Dès le 14 frimaire (4 décembre 1793) elle adressait aux districts une circulaire sur
les engrais avec un questionnaire à remplir[16]. Un arrêté du Comité de Salut
public en date du 27 frimaire[17] ordonna à la Commission « de
faire faire des extraits de l'ouvrage d'Arthur Young sur l'agriculture et de
les répandre partout dans la République ». Le 11 nivôse (31 décembre
1793) la Commission
lançait une nouvelle circulaire sur la culture de la pomme de terre et annonçait
l'envoi prochain d'un travail de Parmentier sur le sujet. Quelques jours plus
tard, le 23 nivôse, un décret de la Convention faisait une obligation aux
autorités d'employer tous les moyens qui sont en leur pouvoir, dans les
communes où la culture de la pomme de terre ne serait pas encore établie,
pour engager tous les cultivateurs qui les composent à planter selon leur
faculté une portion de leur terrain en pommes de terre ». La Commission des
subsistances fournirait les semences. Une instruction sur le mode de culture
du précieux tubercule fut imprimée un mois plus tard par ordre du Comité de
Salut public. En germinal parut une instruction sur l'éducation des cochons,
une autre sur les engrais caustiques, en floréal une instruction sur la
culture de la carotte, une autre sur celle du navet. Le 12 floréal, un arrêté
du Comité de Salut public autorisa la distribution gratuite des graines de
navets, carottes, choux et betteraves. Il parut encore, le 13 floréal, une
instruction sur la culture de la betterave, une autre, le 25 floréal, sur
celle des choux, une autre le 2 prairial, sur celle de l’œillette. La plupart
de ces petits traités étaient dus à la plume de gens très compétents :
Rougier-Labergerie, Vilmorin, Parmentier. Quel
fut le résultat de tout cet effort de propagande ? Il est bien difficile de
le dire avec précision. Bien que la culture de la pomme de terre fût déjà
très répandue, notamment dans l'Est, elle n'était encore considérée que comme
une sorte de culture accessoire, plus maraîchère qu'agricole. C'était un légume.

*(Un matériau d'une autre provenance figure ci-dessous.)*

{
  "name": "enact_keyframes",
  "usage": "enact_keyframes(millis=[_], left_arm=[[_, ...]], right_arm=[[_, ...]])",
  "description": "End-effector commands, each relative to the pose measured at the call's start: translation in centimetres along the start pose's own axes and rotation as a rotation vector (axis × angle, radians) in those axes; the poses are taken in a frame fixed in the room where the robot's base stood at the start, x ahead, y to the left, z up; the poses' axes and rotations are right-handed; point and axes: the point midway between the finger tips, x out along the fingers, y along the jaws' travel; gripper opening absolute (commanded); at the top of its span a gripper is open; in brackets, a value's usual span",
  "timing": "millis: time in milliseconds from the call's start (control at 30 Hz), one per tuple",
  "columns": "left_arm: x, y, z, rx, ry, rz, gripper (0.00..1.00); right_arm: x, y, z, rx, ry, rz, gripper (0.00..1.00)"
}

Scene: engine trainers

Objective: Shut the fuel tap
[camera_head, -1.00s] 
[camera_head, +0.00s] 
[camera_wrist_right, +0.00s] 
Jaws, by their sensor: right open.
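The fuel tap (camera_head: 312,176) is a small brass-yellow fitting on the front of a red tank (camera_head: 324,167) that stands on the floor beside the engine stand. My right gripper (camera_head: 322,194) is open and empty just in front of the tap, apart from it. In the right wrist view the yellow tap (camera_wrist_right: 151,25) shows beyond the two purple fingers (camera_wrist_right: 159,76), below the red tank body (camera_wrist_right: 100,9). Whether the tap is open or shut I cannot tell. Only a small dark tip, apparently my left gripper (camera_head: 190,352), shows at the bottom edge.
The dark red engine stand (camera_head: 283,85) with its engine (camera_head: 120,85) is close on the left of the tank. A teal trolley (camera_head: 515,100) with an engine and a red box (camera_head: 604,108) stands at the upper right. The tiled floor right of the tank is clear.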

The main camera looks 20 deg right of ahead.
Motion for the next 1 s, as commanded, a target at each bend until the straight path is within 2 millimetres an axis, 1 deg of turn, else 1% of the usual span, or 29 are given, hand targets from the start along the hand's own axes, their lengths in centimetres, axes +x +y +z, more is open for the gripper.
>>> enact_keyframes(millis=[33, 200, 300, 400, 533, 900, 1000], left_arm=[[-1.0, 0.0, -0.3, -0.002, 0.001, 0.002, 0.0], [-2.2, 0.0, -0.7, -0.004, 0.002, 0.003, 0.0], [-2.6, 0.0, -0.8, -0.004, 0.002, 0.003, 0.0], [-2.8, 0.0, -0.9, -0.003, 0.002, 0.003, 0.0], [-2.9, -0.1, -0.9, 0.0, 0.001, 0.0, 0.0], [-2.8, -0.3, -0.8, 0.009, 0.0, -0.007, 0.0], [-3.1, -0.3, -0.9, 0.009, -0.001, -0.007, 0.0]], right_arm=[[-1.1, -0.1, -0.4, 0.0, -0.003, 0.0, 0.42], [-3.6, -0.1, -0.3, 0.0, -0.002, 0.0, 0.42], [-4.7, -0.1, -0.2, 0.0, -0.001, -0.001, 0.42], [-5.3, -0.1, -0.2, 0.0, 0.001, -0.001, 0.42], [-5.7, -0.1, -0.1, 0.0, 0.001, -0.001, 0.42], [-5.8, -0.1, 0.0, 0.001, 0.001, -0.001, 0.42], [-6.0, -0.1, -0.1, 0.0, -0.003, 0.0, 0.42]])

Il régnait contre elle des préjugés très répandus et il est curieux de
constater qu'un des agents les plus intelligents du ministre de l'Intérieur, « l'observateur »
Siret, s'en fait l'écho inconscient dans son rapport du 10 pluviôse[18]. Siret déclare tout net qu'il
ne lui parait pas possible qu'on puisse tirer de grandes ressources de la
culture de la pomme de terre. Il n'y avait pas assez de semences disponibles,
la récolte précédente ayant manqué par suite de la sécheresse et d'autre part
on avait fait une plus grande consommation de pommes de terre à défaut
d'autres légumes. Mais, à supposer qu'on pût se procurer des semences, Siret
se demandait : « Est-il bien prouvé que cette culture réunit tous les
avantages qu'on lui suppose ? En supposant qu'elle les réunit,
balanceraient-ils ceux qui résultent des légumes secs, tels que les pois, fèves,
haricots, lentilles, etc. ? » Il répondait par la négative : « De tous les
légumes de ce genre, la pomme de terre est celui qui contient le moins de
substance farineuse. Un boisseau de pomme de terre produit tout au plus deux
tiers de farine (c'est-à-dire de fécule) ; cette farine ne peut servir à la panification
qu'autant qu'elle est ajoutée à celle du plus pur froment dans la proportion
d'une partie sur deux. D'ailleurs les procédés par lesquels on extrait cette
farine sont longs et demandent une manipulation qu'on ne peut guère traiter
en grand dans les campagnes, où la main-d'œuvre est précieuse. Or, jusqu'à
présent l'on n'a point trouvé de moyen pour parvenir à la mouture des pommes
de terre par le recours seul d'une machine... » Pour Siret, la pomme de terre
« légume salubre et agréable s> n'était à sa place que dans les jardins et
terrains vagues impropres à toute autre production. Encore ajoutait-il cette
restriction « Sous ce point de vue, elle n'a pas besoin d'être encouragée aux
dépens des autres légumes secs : jamais l'on n'en pourra tirer une nourriture
économique ; un setier de pommes de terre ne vaut pas deux boisseaux de
haricots, de gesses, etc. Le principe nutritif y est trop peu abondant. Quand
bien même on parviendrait à faire produire 20 setiers de pommes de terre à un
arpent de terre, ainsi que quelques écrivains ex-girondins l'ont annoncé, ce
produit n'égalerait pas le produit de ce même arpent en menus grains. » Et il
concluait : « On ne peut donc se livrer à la culture des pommes de terre
que comme on s'occupe d'un supplément qui n'est pas à dédaigner, parce qu'il
varie nos mets d'une manière agréable par les divers apprêts dont il est
susceptible. » Cette curieuse opinion de l'observateur Siret pourrait bien
être l'opinion moyenne de l'époque. Il est
probable que le célèbre arrêté du Comité de Salut public du 1er ventôse qui
ordonna au ministre de l'Intérieur de faire planter des pommes de terre dans
les carrés des jardins des Tuileries et du Luxembourg, eut surtout pour but
de détruire le préjugé populaire en prêchant d'exemple. La
Commission des subsistances qui faisait valoir en régie divers domaines
nationaux comme ceux attenant aux ci-devant châteaux de Bellevue, de
Saint-Cloud, de Mousseaux, du Raincy, de Sceaux, de l'Isle-Adam, de Vanves,
Rambouillet, Marbeuf, Croissy, etc., dut consacrer à la culture de la pomme de
terre des étendues considérables pour le même motif. Certains représentants
en mission et certaines administrations locales se piquèrent de zèle.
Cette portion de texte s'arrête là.